The Trayvon Martin murder case has made national headlines in all forms of media since his death over a month ago at the hands of George Zimmerman. Earlier this week, the University Of Texas’s school newspaper, The Daily Texan, came under fire when its cartoonist Stephanie Eisner published a racially controversial depiction of a mother (represented as “the media”) reading her daughter (representing the general public) a story on the case.
The cartoon reads, “And then…the BIG BAD WHITE man killed the handsome sweet innocent COLORED boy!!” with the mother holding a book titled Treyvon [sic] Martin And The Case Of Yellow Journalism. Although the college issued an apology, as well as firing Eisner, it still doesn’t change the reality that racism in the form of ‘art’ is something that isn’t new—and by the look of things isn’t slowing down in the least bit.
VIBE decided to conduct a search based around the topic and put together a list of racially driven illustrations throughout the years. While some, or rather all, of these are extremely offensive, we do it to draw attention to a form of media that needs to stop; not now, but right now.—Keenan Higgins
We usually associate the name Dr. Seuss with our favorite childhood novels such as “How The Grinch Stole Christmas!” or “The Cat In The Hat.” However, did you know that he was a cartoonist for New York newspaper PM during World War II, where he produced anti-Japanese cartoons? Even though racial tensions were at an extreme high after the attack on Pearl Harbor, it’s still hard to stand behind the Doc on this one.
In this illustration, it seems to be taking shots at the African American education system.
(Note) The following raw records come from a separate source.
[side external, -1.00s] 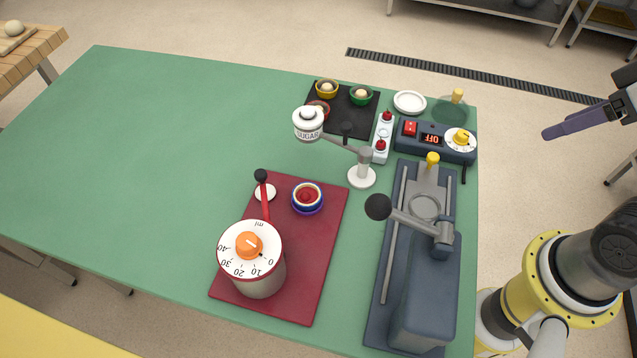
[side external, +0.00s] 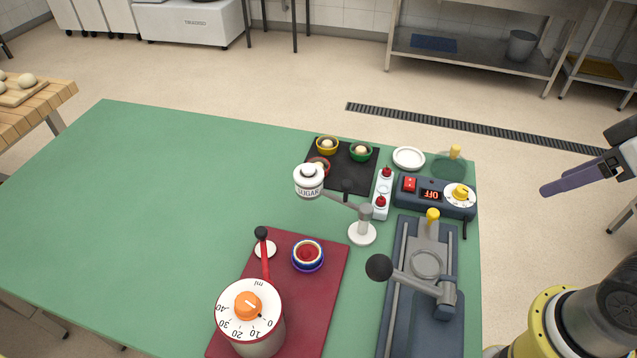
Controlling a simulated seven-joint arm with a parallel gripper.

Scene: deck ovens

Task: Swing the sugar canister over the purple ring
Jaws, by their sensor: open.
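The white sugar canister (side external: 309,182), labelled SUGAR, sits at the end of a grey swing arm (side external: 342,202) on a post with a round white base (side external: 362,234). It hangs above the table by the left edge of a black mat, partly hiding a red bowl (side external: 319,166). A bowl-like stack (side external: 308,255) with a blue-purple outer ring and red centre is on the red board, below the canister in the picture; I cannot tell whether this is the purple ring. My gripper (side external: 545,190), with dark purple fingers, is open and empty off the table's right side, far from the canister.
The red board (side external: 305,310) also holds a dial canister (side external: 250,310) and a red lever (side external: 265,257). A grey press (side external: 425,265) with a black-knobbed lever and a control box (side external: 435,196) reading OFF stand right of the post. The green table's left half (side external: 150,210) is clear.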

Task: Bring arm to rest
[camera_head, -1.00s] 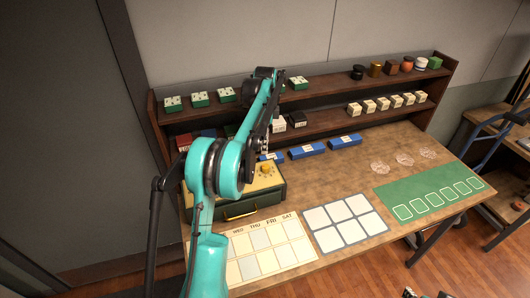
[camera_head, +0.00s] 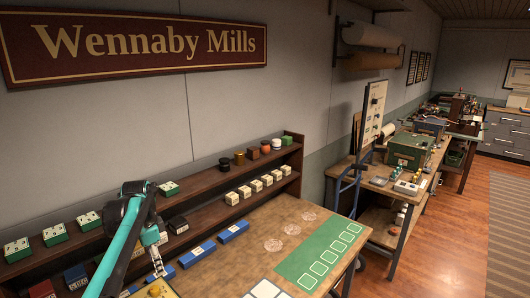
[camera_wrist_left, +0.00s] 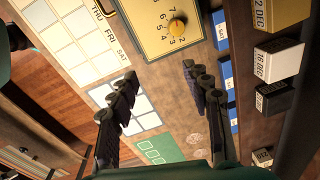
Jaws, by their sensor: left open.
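My teal left arm (camera_head: 125,235) comes in from the lower left in the head view, bent at a high joint. Its gripper (camera_head: 158,268) hangs down in front of the shelf, small and partly cut off from clear sight. In the left wrist view the two dark fingers of my left gripper (camera_wrist_left: 163,80) stand apart with nothing between them, above the worktable. Beneath and beyond them are a yellow panel with a knob (camera_wrist_left: 177,27), a weekday chart (camera_wrist_left: 75,45) and a white-squared mat (camera_wrist_left: 148,105). My right gripper is not in view.
The wooden shelf (camera_head: 195,205) holds green boxes, small cartons and jars close behind my arm. Blue boxes (camera_head: 198,254) lie along its foot. The green mat (camera_head: 318,255) lies on the table's clear right part. A blue-framed cart and further benches stand to the right.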

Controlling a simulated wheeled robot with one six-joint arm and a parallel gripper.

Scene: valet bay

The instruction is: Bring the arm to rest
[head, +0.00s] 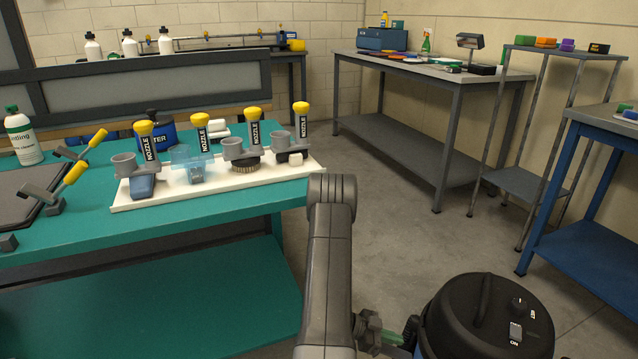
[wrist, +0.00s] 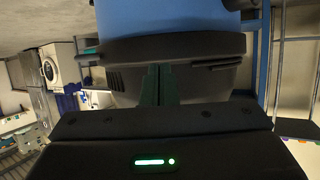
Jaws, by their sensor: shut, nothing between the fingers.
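My arm (head: 330,265) reaches forward from the bottom middle of the head view, bent at its far joint. In the wrist view my gripper (wrist: 158,84) has its dark green fingers together, with nothing between them. The fingers point toward a blue and black drum-shaped machine (wrist: 175,50), which fills the upper middle of that view. I cannot tell whether the tips touch it. In the head view a black-topped machine (head: 490,318) stands at the lower right, close beside my arm. A green part at the lower edge there may be my fingers, partly hidden.
A teal bench (head: 240,208) at left carries a white rack (head: 222,183) of yellow-capped nozzles, near my arm. A grey table (head: 440,70) stands at the back, a tall stand (head: 570,52) and a blue-framed bench (head: 583,215) at right. Floor (head: 400,230) between them is clear.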

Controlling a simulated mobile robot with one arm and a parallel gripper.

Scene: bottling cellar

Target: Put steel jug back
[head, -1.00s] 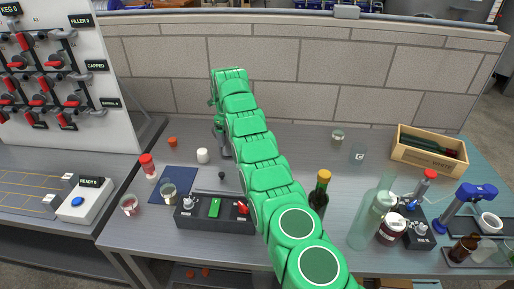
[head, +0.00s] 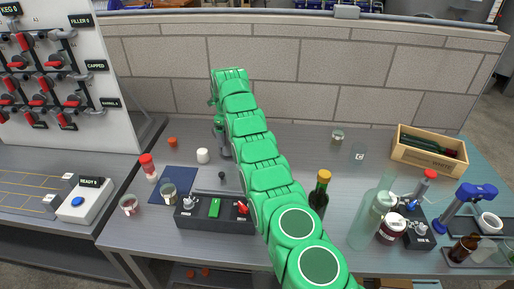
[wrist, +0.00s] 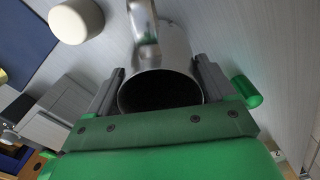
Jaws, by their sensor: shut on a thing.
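The steel jug (wrist: 176,45) is a grey metal cylinder with a dark open mouth and a handle, seen close up in the wrist view. My gripper (wrist: 157,78) has one finger on each side of the jug and is shut on it. In the head view my green arm reaches over the bench and hides the jug; the wrist end (head: 219,130) shows only in part at its far left side. I cannot tell whether the jug touches the bench.
A dark control box (head: 225,222) sits in front. Bottles and a wooden crate (head: 428,166) stand to the right. The bench's back middle is mostly clear.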

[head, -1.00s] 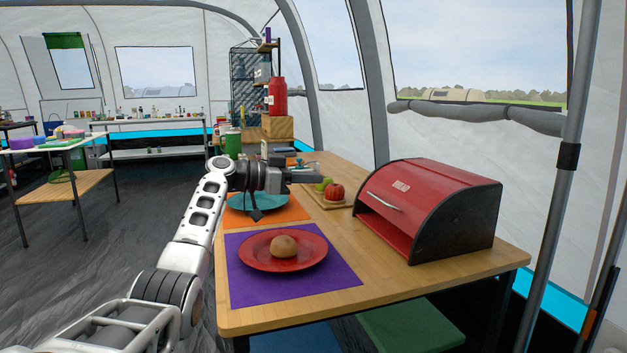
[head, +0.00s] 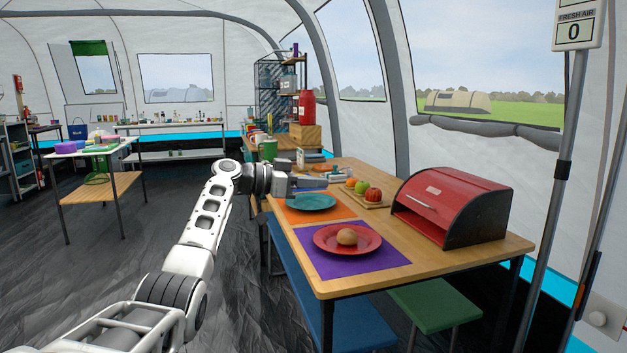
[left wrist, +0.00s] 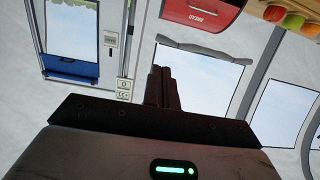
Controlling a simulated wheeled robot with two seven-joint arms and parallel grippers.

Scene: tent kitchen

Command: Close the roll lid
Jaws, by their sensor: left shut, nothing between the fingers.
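The red bread box with a roll lid (head: 484,228) stands at the right end of the wooden table, with dark side panels. Its red lid (head: 437,190) carries a silver handle (head: 421,202). A gap shows below the lid's front edge, so the lid is partly open. The lid also shows at the top of the left wrist view (left wrist: 200,12). My left gripper (head: 325,183) is shut and empty, left of the box and apart from it, in front of the fruit board in the picture. Its closed fingers show in the left wrist view (left wrist: 162,88). My right gripper is out of view.
A red plate (head: 325,246) with a brown round item lies on a purple mat (head: 315,262). A teal plate (head: 311,202) lies on an orange mat. Fruit sits on a wooden board (head: 376,205) left of the box. A pole (head: 550,220) stands right of the table.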

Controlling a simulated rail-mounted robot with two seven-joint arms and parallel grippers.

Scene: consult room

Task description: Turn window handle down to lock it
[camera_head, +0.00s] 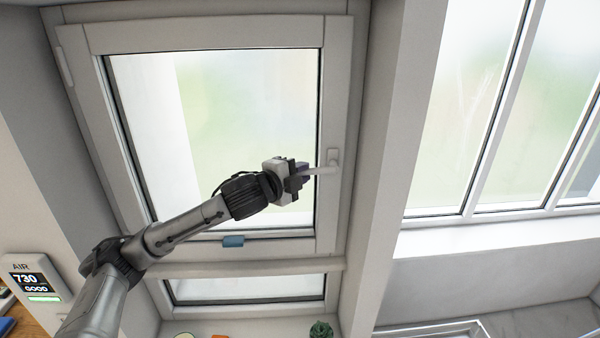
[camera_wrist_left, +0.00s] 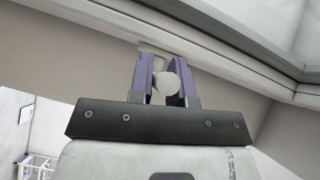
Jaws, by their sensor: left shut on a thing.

Depictions like this help push that false & unbalanced idea that blacks are uneducated.
In probably one of the most racist newspaper cartoons in recent times, The New York Post ran a cartoon drawn by Sean Delonas showing a dead monkey and a subtitle that read “They’ll have to find someone else to write the next stimulus bill.” With the stimulus package being one of Obama’s first big achievements—and history’s racial imagery connecting blacks to monkeys—it’s not hard to see what they were trying to get at here.
What really made this illustration hurt more was that it was created by a African American newspaper in Cleveland. If we expect the rest of the world to respect our image in the media, we have to first respect it within our own community.
Even after the Obama ordeal, The New York Post was at it again with their racially driven cartoons. Post-9/11 feelings towards people of Muslim descent can be controversial as it is, so portrayals like this only make the mending of racial peace that much more tough.